Future APPG meetings and similar forums should prioritise:

  • Inclusion of qualified economists and financial experts
  • Participation from business leaders with operational experience
  • Clear alignment with official economic policy frameworks
  • Data-driven presentations grounded in empirical evidence
  • Transparent articulation of challenges alongside achievements

This is not merely about improving optics. It is about ensuring that Sri Lanka’s recovery story is told accurately, persuasively, and credibly.


Respecting the Moment

Sri Lanka stands at a critical juncture. The path from stabilisation to prosperity is narrow and fraught with risk. It requires disciplined policy execution, sustained reform, and—crucially—effective communication with the international community.

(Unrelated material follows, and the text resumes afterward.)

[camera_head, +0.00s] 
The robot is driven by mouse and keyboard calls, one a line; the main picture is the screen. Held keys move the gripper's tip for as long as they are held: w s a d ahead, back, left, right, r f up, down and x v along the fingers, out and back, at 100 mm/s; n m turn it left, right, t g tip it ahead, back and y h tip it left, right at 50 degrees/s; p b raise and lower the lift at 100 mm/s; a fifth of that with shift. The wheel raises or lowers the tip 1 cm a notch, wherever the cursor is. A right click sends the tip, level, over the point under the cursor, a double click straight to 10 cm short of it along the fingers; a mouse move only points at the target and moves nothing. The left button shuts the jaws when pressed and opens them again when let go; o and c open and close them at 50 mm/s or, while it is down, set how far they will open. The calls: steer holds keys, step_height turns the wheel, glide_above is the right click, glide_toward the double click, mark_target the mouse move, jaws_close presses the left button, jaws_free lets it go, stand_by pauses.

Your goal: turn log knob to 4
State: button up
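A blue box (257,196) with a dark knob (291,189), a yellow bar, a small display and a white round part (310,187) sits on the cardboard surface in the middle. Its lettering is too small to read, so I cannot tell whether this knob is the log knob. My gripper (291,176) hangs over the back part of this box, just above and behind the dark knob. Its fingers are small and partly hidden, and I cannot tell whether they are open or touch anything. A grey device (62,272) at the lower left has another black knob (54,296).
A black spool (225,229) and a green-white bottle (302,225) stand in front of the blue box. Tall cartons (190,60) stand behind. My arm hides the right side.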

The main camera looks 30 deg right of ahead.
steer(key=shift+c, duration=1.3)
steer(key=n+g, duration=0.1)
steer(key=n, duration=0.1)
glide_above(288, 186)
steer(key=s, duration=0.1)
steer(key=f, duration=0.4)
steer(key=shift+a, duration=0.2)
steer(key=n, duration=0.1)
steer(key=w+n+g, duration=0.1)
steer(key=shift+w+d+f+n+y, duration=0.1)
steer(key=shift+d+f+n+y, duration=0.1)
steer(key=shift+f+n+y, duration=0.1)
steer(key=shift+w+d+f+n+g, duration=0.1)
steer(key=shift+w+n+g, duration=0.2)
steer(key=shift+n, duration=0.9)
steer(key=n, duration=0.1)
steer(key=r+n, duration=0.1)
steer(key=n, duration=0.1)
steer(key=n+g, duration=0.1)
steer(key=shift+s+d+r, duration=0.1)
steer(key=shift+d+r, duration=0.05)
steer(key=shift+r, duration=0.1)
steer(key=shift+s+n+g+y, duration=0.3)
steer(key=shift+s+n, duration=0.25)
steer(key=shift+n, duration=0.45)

Platforms like the APPG are not to be squandered.

They are opportunities to build confidence, attract investment, and reinforce credibility. But these outcomes are contingent on who speaks, what they say, and how they say it.

In this instance, the opportunity was not just missed—it was mishandled.

For the Sri Lankan diaspora in the United Kingdom, particularly those with expertise and experience, this is more than a procedural lapse. It is an affront to their potential contribution.

And for Sri Lanka, it is a reminder that recovery is not just about numbers—it is about narrative. But narratives, to be effective, must be rooted in fact, informed by expertise, and delivered with precision.

Anything less is not just inadequate. It is counterproductive.